(Robot episode data)
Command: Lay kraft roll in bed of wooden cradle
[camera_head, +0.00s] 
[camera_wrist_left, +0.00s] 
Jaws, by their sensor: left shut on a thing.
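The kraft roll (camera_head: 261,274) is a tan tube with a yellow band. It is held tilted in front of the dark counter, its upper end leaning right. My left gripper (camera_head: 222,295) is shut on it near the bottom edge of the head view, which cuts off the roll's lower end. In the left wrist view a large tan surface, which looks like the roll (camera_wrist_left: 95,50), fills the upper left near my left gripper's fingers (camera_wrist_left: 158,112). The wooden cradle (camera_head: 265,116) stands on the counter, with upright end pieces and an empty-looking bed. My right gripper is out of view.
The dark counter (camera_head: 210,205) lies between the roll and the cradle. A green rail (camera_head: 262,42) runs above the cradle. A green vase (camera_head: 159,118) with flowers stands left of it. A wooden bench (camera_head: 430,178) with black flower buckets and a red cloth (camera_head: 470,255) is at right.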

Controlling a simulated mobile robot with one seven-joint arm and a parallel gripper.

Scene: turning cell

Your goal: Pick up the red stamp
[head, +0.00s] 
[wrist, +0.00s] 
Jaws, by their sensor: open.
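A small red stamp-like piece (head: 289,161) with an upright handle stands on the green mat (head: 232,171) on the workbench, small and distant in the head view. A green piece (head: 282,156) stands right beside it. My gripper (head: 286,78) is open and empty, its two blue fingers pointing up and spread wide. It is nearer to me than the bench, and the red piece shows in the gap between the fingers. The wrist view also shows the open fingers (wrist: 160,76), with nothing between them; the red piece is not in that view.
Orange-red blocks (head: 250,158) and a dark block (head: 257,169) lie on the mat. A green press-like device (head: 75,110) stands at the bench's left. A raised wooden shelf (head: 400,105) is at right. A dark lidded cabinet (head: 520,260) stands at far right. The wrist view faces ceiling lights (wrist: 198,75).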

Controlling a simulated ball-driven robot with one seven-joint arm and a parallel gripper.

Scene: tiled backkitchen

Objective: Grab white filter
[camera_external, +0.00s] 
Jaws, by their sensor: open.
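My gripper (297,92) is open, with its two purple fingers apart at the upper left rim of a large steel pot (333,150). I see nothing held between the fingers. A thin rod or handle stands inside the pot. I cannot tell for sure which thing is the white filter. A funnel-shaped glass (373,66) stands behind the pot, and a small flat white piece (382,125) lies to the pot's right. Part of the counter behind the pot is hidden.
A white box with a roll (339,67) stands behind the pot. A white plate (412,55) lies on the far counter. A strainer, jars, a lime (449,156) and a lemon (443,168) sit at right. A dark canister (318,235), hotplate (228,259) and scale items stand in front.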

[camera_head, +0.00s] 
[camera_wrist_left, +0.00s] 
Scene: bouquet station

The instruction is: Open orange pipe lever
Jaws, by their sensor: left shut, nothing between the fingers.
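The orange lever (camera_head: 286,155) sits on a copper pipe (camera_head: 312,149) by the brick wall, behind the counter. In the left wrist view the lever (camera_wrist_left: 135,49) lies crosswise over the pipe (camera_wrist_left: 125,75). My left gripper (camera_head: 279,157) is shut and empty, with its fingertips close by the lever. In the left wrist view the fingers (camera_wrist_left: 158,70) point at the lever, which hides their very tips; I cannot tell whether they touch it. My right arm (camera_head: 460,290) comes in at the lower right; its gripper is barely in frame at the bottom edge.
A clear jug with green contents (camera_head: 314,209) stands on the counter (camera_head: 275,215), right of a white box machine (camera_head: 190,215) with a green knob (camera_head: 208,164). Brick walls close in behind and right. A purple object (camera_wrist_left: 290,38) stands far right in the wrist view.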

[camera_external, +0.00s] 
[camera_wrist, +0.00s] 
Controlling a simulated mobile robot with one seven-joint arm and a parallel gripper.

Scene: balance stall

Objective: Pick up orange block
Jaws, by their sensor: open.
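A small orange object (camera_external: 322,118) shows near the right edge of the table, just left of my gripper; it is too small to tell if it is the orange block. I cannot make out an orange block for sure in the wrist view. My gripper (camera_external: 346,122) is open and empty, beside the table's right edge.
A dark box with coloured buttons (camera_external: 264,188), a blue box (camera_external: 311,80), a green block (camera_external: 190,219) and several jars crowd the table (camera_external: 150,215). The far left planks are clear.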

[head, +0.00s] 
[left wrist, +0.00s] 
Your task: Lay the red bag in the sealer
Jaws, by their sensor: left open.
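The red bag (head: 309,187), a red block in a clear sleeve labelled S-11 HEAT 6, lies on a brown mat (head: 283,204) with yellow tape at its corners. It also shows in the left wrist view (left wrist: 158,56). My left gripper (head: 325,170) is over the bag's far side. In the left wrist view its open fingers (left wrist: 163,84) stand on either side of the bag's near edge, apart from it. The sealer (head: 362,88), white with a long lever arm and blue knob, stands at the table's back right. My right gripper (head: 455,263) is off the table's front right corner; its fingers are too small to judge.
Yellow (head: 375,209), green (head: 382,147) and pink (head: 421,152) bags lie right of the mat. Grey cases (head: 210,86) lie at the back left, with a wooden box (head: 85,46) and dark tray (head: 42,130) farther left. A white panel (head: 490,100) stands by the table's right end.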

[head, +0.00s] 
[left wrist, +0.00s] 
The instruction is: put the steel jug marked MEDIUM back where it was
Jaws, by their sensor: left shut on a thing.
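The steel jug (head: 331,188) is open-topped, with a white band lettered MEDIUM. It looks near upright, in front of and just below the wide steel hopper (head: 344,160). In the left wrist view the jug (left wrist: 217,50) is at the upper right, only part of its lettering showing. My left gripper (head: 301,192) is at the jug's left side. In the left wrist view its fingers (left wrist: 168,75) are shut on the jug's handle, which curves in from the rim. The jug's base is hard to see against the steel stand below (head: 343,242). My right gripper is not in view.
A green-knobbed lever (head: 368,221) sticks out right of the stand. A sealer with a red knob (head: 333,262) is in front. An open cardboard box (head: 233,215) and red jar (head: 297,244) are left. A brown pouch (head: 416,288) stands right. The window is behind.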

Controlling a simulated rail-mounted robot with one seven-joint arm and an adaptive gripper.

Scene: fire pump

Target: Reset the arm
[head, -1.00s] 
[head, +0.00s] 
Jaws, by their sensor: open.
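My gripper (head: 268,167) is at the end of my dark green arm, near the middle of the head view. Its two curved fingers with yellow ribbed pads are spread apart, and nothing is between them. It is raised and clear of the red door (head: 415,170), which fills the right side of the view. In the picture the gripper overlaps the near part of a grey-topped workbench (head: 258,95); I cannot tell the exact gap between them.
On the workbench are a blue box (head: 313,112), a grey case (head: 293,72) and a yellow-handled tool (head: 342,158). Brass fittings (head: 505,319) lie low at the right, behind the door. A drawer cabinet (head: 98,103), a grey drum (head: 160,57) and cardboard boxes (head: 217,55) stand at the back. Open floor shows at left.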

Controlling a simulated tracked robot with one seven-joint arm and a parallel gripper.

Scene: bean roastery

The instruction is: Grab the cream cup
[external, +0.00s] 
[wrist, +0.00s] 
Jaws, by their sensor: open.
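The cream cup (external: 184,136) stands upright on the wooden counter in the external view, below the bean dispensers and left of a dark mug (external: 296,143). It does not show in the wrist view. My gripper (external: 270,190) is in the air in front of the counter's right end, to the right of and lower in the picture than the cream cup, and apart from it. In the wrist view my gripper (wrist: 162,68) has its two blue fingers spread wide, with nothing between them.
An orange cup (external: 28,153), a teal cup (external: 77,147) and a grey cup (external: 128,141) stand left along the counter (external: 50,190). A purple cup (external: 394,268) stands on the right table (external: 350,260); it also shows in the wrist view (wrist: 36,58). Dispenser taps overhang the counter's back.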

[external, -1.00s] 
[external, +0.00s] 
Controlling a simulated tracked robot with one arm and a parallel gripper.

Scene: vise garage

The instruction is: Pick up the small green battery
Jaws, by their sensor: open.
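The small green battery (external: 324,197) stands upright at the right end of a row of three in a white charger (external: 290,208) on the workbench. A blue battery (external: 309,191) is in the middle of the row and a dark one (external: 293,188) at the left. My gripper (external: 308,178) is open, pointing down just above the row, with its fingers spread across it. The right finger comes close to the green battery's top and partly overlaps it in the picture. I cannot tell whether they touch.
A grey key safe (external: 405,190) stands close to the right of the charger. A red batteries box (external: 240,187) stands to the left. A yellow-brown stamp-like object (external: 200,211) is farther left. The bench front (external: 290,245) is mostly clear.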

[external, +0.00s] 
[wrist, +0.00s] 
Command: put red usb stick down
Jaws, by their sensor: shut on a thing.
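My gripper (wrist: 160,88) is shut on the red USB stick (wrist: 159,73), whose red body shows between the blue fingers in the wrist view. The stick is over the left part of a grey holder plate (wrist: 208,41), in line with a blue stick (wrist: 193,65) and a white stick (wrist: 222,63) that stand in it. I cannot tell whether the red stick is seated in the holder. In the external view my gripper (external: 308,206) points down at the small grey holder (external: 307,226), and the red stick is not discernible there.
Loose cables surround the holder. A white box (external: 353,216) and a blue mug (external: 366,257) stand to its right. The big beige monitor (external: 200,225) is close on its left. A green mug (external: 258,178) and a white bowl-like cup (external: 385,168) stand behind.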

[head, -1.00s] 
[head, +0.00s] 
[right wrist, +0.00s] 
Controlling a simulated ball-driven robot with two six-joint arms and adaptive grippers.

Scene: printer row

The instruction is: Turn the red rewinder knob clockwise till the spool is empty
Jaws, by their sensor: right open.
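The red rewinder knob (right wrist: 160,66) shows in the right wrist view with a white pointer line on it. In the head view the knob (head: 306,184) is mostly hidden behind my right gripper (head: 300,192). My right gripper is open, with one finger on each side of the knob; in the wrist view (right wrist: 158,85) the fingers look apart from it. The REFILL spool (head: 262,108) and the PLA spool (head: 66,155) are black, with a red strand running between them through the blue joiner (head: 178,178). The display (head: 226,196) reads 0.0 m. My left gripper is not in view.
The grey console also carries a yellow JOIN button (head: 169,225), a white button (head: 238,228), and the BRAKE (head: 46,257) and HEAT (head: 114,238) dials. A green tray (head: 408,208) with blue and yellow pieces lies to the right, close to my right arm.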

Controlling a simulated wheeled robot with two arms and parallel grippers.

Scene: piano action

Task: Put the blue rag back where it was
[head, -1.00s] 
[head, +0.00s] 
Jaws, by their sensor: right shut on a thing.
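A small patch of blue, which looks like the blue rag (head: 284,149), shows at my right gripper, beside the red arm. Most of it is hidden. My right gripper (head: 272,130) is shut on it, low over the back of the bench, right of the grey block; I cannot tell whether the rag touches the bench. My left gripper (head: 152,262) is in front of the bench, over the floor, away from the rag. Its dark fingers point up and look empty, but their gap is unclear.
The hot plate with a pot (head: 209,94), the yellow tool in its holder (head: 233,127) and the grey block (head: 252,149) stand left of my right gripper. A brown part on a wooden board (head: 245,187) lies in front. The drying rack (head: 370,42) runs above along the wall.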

**WHAT TO DO:**
Go through the listing above and list every line that has the word "Your".

**ANSWER TO THE PROBLEM:**
Your goal: Pick up the red stamp
Your task: Lay the red bag in the sealer

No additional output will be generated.